* [Raw data]:
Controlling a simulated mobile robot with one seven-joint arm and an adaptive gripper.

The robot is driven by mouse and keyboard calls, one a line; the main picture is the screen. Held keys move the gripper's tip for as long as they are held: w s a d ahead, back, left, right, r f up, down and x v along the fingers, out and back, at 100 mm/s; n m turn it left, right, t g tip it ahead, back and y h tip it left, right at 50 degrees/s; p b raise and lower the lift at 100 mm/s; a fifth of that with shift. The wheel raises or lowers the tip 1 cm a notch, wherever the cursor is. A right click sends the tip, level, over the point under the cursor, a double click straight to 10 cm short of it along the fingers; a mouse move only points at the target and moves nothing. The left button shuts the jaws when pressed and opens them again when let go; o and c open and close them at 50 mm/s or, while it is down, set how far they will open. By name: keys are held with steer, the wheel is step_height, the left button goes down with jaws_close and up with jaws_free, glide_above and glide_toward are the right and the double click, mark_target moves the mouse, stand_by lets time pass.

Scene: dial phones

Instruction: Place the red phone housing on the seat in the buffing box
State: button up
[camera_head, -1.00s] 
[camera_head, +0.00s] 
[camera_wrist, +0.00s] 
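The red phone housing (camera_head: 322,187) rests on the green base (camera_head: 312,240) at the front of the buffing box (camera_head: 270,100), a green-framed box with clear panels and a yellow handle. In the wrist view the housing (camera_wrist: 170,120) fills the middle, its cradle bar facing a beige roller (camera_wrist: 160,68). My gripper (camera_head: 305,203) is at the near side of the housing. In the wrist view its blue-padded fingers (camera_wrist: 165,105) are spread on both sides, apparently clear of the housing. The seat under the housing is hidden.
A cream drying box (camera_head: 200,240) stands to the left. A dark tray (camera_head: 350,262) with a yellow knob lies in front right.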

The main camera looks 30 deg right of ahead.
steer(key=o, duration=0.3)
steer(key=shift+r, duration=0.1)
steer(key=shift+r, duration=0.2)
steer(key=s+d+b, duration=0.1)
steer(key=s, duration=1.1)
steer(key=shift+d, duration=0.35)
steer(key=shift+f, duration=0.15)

* [Written task]: Copy all data exactly, start to finish.

* [Result of the task]:
Controlling a simulated mobile robot with one seven-joint arm and an adaptive gripper.

The robot is driven by mouse and keyboard calls, one a line; the main picture is the screen. Held keys move the gripper's tip for as long as they are held: w s a d ahead, back, left, right, r f up, down and x v along the fingers, out and back, at 100 mm/s; n m turn it left, right, t g tip it ahead, back and y h tip it left, right at 50 degrees/s; p b raise and lower the lift at 100 mm/s; a fifth of that with shift. The wheel raises or lowers the tip 1 cm a notch, wherever the cursor is. A right click sends the tip, level, over the point under the cursor, a double click straight to 10 cm short of it along the fingers; a mouse move only points at the target and moves nothing. The left button shuts the jaws when pressed and opens them again when let go; o and c open and close them at 50 mm/s or, while it is down, set how far they will open. By name: keys are held with steer, the wheel is step_height, the left button goes down with jaws_close and up with jaws_free, glide_above and glide_toward are the right and the double click, mark_target moves the mouse, stand_by lets time pass.

Scene: dial phones

Instruction: Place the red phone housing on the seat in the buffing box
State: button up
[camera_head, -1.00s] 
[camera_head, +0.00s] 
[camera_wrist, +0.00s] 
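The red phone housing (camera_head: 322,187) rests on the green base (camera_head: 312,240) at the front of the buffing box (camera_head: 270,100), a green-framed box with clear panels and a yellow handle. In the wrist view the housing (camera_wrist: 170,120) fills the middle, its cradle bar facing a beige roller (camera_wrist: 160,68). My gripper (camera_head: 305,203) is at the near side of the housing. In the wrist view its blue-padded fingers (camera_wrist: 165,105) are spread on both sides, apparently clear of the housing. The seat under the housing is hidden.
A cream drying box (camera_head: 200,240) stands to the left. A dark tray (camera_head: 350,262) with a yellow knob lies in front right.

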The main camera looks 30 deg right of ahead.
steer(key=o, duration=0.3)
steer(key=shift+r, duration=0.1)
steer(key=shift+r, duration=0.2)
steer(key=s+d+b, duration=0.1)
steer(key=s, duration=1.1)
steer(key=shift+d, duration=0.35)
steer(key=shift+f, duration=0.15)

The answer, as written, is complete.